* **DATA SUPPLIED**:
* Start *

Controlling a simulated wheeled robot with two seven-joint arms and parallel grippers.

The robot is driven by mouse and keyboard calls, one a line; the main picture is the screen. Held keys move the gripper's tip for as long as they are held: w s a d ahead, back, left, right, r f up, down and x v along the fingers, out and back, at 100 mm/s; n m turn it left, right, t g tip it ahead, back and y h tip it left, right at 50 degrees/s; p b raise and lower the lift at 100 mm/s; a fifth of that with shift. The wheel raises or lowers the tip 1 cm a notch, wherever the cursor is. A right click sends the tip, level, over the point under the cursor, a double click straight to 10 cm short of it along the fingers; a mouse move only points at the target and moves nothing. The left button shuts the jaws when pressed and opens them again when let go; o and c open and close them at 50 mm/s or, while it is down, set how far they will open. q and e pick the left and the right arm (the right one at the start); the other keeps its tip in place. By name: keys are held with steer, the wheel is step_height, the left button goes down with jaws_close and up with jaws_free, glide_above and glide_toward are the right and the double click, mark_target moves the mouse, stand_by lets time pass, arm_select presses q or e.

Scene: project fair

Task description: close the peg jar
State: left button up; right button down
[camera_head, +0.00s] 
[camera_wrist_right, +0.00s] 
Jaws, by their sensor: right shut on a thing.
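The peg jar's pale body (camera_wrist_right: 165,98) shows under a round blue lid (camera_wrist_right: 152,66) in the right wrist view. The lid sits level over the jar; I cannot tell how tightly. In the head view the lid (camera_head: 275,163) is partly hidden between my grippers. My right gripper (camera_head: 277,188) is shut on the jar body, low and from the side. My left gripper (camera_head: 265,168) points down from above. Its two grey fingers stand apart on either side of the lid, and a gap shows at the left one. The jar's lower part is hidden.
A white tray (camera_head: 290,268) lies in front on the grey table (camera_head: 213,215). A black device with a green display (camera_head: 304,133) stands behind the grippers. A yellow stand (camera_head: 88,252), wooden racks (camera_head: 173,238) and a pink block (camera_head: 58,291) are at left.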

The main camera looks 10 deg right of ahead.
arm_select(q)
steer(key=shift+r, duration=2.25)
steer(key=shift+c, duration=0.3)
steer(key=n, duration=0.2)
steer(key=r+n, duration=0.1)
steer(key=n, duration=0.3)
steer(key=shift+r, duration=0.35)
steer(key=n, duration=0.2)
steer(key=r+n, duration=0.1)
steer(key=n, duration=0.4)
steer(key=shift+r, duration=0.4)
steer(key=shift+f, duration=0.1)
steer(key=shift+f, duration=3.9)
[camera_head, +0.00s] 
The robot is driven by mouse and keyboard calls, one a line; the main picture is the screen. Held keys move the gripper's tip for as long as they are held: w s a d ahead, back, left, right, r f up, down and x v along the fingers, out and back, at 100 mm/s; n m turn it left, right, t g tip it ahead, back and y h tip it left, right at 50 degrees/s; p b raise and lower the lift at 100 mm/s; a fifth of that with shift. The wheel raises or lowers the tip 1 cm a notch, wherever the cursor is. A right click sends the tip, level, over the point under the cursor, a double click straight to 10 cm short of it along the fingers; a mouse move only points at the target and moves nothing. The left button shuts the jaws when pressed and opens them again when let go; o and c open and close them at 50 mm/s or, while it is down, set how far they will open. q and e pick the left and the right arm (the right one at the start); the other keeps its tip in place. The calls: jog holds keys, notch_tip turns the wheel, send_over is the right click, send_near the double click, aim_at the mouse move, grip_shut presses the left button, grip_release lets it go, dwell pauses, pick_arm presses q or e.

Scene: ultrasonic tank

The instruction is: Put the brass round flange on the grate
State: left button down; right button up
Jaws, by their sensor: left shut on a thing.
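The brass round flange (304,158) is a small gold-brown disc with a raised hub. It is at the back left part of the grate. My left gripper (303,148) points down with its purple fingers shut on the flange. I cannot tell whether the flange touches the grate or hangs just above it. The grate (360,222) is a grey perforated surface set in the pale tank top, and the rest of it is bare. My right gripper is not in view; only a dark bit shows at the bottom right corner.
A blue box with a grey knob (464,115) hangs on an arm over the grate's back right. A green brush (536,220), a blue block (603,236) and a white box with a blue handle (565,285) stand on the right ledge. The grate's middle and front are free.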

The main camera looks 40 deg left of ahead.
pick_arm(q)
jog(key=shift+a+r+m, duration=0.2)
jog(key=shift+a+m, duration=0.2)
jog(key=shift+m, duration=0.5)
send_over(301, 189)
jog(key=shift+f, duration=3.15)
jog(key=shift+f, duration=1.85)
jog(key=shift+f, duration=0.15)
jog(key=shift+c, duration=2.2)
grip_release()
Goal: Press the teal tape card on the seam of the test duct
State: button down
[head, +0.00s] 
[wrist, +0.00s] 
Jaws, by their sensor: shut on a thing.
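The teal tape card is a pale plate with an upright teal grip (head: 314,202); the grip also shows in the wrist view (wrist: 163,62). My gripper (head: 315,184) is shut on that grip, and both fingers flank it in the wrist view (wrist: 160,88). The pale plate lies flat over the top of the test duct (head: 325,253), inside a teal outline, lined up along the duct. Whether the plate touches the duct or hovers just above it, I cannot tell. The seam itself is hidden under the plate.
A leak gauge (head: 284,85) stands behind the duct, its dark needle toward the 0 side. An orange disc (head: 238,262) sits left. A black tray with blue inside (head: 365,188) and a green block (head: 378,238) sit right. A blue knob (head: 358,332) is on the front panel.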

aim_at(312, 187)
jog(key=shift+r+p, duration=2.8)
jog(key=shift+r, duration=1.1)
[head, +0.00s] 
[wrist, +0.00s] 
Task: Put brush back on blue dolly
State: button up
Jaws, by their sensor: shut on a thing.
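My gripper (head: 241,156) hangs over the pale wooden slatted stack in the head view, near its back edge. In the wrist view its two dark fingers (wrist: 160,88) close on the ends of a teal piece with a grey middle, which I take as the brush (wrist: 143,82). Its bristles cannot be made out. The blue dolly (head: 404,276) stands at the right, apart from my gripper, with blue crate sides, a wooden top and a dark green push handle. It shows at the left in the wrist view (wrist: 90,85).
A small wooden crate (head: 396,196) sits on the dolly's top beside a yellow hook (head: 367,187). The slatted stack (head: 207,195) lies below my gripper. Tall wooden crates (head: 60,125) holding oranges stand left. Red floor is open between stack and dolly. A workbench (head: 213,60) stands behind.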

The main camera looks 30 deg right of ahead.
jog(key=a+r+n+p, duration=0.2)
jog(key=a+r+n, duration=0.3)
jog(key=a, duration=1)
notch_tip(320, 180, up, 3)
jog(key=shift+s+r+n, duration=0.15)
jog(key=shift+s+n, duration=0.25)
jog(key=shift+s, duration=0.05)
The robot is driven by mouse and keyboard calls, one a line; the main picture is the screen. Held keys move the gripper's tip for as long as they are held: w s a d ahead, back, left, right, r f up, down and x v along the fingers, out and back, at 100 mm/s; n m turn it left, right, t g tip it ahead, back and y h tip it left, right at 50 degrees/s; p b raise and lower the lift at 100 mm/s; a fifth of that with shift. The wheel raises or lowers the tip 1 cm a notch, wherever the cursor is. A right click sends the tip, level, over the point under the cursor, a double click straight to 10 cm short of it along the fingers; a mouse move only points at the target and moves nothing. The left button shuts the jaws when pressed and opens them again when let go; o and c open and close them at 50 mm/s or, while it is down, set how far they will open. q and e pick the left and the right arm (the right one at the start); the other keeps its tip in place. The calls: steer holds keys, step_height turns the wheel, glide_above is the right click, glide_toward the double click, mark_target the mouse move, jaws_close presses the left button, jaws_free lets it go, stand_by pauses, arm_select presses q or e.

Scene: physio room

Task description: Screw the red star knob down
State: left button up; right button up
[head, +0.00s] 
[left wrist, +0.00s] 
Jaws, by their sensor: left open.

* End *

* **INSTRUCTION**:
Take each line of the material that contains the word "Scene" and list it.

* **CORRECT RESPONSE**:
Scene: project fair
Scene: ultrasonic tank
Scene: physio room

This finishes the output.